The nearer we are driven to the God of
Christ, the more we are forced on paradox when we begin to speak. I have been
led to allude to this more than once. The magnalia dei are not those
great simplicities of life on which some orders of genius lay a touch so tender
and sure; but they are the great reconciliations in which life's tragic
collisions come to lie "quiet, happy and supprest." Such are the peaceful
paradoxes (the paradox at last of grace and nature in the Cross) which make the
world of prayer such a strange and difficult land to the lucid and rational
interpreters of life. It is as miraculous as it is real that the holy and the
guilty should live together in such habitual communion as the life of prayer.
And it is another paradox that combines the vast power of prayer for the active
soul, whether single or social, with the same soul's shyness and aloofness in
prayer.
There is a tendency to lose the true balance and
adjustment here. When all goes well we are apt to overdo the aloofness that
goes with spiritual engagement, and so to sacrifice some of its power and
blessing for the soul. Prayer which becomes too private may become too remote,
and is apt to become weak. (Just as when it is too intimate it becomes really
unworthy, and may become absurd even to spiritual men; it does so in the
trivialities associated sometimes with the answer to prayer.) It is neither
seemly nor healthy to be nothing but shy about the greatest powers in life. If
we felt them as we should, and if we had their true vitality in us, we could
not be so reserved about them. Some churches suffer much from extempore prayer,
but perhaps those suffer more that exclude it. It at least gives a public
consecration to prayer private and personal, which prayer, from the nature of
it, must be extempore and "occasional." The bane of extempore prayer is that it
is confused with prayer unprepared; and the greatest preparation for prayer is
to pray. The leader of prayer should be a man of prayer--so long as prayer does
not become for him a luxury which really unfits him for liturgy, and private
devotion does not indispose him for public worship. Delicacy and propriety in
prayer are too dearly bought if they are there at the cost of its ruling power
in life, private and public, and of its prevailing power with God.

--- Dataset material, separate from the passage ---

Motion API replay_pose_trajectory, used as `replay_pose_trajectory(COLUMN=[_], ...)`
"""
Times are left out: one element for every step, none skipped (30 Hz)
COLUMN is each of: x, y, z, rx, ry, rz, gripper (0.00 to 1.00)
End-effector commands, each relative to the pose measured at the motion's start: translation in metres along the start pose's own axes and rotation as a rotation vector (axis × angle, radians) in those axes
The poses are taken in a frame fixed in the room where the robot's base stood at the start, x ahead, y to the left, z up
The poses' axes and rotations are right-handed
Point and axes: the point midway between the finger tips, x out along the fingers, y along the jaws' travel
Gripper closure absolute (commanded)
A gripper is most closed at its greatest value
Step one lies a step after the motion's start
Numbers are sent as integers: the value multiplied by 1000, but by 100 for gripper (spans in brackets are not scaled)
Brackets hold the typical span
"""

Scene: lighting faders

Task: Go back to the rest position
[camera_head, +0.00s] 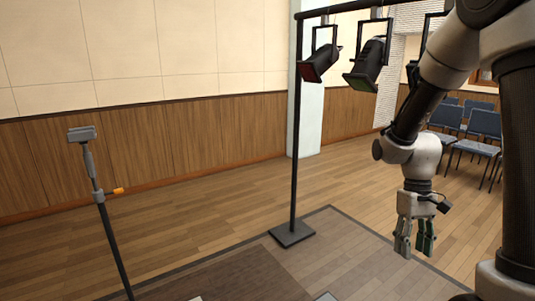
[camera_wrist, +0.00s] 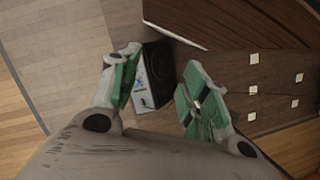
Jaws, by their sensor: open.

It is one of the uses of our present dreadful
adversity[4] that we are driven to bring the
great two-handed engine of prayer frankly to the fore. There is probably a
greater volume of personal prayer to-day than for generations we have had in
this somewhat silent people, and there is less embarrassment in owning it. One
hears tales of the humour in the trenches, but not so much of the prayer which
appears, from accounts, to be at least equally and visibly there. And it is not
the prayer of fear, either at home or abroad, but of seriousness, of a new
moral exaltation, or at least deepening, a new sense of realities which are
clouded by the sunshine of normal life. How can we but pray when we send, or
our hearts go out to those who send, the dearest to the noble peril, or lose
them in a noble death; or when we melt to those who are cast into unspeakable
anxiety by the indirect effects of such a war upon mind or estate? We are
helpless then unless we can pray. Or how can we but pray as we regain, under
the very hand and pressure of God, the sense of judgment which was slipping
from our easy and amiable creed? Above the aircraft we hear the wings of the
judgment angel; their wind is on our faces; how should we not pray? We now
discuss with each other our prayers as we have seldom done before; and we do it
for our practical guidance, and not merely our theological satisfaction. We ask
our neighbours' judgment if we may pray for victory when we can be so little
sure as we are in the increased complexity of modern issues that all the right
is on one side; or when our enemy is a great nation to which the Christianity
and the culture of the world owe an unspeakable debt, whether for reformation
or illumination. And if Christian faith and prayer is a supernatural, and
therefore an international rivalries and tutelary gods?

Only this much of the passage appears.